EXERCISE: Look through the lines below and extract each one that contains "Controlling".

Excerpt from a dataset:
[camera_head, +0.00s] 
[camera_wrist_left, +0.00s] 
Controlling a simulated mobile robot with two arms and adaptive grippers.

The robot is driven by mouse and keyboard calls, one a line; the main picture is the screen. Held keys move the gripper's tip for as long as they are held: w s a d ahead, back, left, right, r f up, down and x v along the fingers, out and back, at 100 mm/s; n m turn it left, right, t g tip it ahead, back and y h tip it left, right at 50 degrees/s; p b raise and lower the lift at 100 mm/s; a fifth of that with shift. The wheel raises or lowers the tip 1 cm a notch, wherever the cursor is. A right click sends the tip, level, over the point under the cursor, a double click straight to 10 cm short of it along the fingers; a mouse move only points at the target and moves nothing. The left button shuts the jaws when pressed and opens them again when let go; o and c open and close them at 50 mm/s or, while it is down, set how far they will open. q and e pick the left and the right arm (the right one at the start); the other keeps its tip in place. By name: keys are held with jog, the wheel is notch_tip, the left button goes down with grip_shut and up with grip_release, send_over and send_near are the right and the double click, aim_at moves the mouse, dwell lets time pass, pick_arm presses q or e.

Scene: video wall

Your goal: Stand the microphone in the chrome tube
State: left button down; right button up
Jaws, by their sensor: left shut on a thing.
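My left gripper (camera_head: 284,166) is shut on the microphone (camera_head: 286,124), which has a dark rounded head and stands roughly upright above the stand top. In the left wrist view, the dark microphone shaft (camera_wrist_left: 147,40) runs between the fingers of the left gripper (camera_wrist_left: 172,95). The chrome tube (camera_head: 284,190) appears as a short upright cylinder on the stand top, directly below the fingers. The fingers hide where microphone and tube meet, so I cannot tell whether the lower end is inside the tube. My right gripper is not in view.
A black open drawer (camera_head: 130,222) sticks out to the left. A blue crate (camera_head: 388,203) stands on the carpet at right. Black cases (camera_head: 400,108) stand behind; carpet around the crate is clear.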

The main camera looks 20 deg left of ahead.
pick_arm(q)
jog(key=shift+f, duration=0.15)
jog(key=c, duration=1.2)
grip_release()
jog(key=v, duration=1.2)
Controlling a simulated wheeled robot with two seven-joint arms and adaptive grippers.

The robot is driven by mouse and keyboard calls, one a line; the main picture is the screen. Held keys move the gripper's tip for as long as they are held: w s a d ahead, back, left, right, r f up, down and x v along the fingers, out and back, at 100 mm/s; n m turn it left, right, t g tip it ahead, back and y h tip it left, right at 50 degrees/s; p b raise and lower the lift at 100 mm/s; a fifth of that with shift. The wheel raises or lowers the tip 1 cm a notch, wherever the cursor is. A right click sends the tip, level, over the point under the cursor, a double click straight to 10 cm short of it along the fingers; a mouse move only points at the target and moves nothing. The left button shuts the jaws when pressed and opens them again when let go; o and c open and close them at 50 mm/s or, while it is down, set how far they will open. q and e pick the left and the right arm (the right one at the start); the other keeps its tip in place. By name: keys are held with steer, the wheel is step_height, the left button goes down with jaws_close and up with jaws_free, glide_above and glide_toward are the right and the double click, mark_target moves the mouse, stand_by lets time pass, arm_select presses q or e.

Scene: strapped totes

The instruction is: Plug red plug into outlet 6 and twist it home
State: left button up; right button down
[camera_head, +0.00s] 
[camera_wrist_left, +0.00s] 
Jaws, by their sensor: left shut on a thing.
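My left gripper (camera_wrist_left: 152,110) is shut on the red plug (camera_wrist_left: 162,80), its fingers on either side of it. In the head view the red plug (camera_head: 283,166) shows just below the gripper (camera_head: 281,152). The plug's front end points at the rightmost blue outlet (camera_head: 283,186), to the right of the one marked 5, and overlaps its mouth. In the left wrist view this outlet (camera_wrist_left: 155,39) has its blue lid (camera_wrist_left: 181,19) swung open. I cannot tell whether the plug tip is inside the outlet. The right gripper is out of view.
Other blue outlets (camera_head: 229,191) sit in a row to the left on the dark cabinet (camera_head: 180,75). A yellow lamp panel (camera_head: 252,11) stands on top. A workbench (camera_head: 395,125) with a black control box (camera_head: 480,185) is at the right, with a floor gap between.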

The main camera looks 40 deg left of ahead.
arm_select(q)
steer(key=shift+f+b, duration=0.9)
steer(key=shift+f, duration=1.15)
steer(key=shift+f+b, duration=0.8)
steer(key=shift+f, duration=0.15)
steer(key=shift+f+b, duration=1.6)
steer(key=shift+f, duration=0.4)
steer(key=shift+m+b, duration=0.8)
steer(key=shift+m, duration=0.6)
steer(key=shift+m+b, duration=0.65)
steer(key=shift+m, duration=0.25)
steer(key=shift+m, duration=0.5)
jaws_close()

CORRECT RESULT:
Controlling a simulated mobile robot with two arms and adaptive grippers.
Controlling a simulated wheeled robot with two seven-joint arms and adaptive grippers.

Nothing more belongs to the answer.